Romanova is torn between her orders to shoot Bond and her feelings for him; in the end, she turns on Klebb and shoots her dead, ultimately saving the day. Bond and Romanova soon look at the tape before Bond soon tosses it in the ocean.

Alternate continuities

The character’s role in the video game adaptation of From Russia with Love is more or less the same as in the novel and film, with the only significant difference being that she is now an unwitting double agent for a terrorist organization called “Octopus.” She is voiced by Kari Wahlgren.

Behind the scenes

Several actresses were considered for the role of Tatiana, including Italians Sylva Koscina and Virna Lisi, Danish actress Annette Vadim, and English-born Tania Mallet. 1960 Miss Universe runner-up Daniela Bianchi was ultimately cast, supposedly Sean Connery’s choice. Bianchi had long blonde hair at her audition, another reason for her being chosen for the role, but before filming, she cut her hair short, not knowing that this would upset director Terence Young.

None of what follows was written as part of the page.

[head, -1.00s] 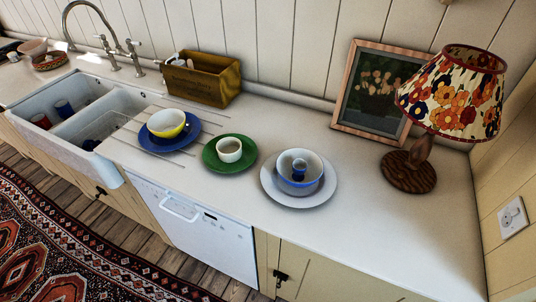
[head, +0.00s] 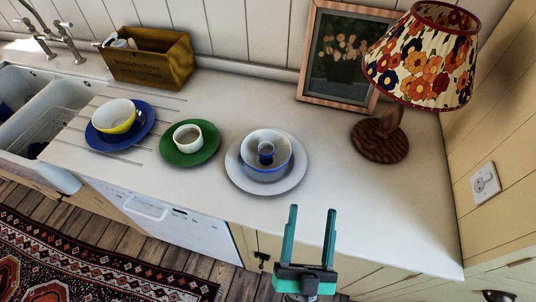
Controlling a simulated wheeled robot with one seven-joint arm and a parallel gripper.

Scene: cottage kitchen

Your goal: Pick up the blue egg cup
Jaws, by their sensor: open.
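The small blue egg cup (head: 266,152) stands upright inside a white bowl with a blue outside (head: 287,163). That bowl sits on a pale grey-white plate (head: 235,177) on the worktop. My gripper (head: 311,208) is in the lower middle of the head view, in front of the counter and to the lower right of the plate. Its two green fingers point up in the picture and are spread apart, with nothing between them. It is apart from the bowl and the egg cup.
A cream cup (head: 187,137) on a green plate (head: 205,154) stands left of the bowl. Further left is a yellow bowl (head: 121,127) on a blue plate (head: 146,112). A lamp (head: 381,138) and framed picture (head: 310,93) stand behind. The right worktop (head: 400,205) is clear.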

Bianchi started taking English classes for the role, but the producers ultimately chose to have her lines redubbed by British stage actress Barbara Jefford in the final cut. The scene where Bond finds Tatiana in his hotel bed was used for Bianchi’s screen test, with actor Anthony Dawson standing in, this time, as Bond. The scene later became the traditional screen test scene for prospective James Bond actors and Bond Girls. During the filming of From Russia with Love, Bianchi’s driver fell asleep during the commute to a 6 am shoot and crashed the car. The actress’s face was bruised, and Bianchi’s scenes had to be delayed for two weeks while the facial contusions healed. One of a series of problems for the production, director Terence Young’s helicopter had crashed a few days prior while scouting locations in Argyll, Scotland.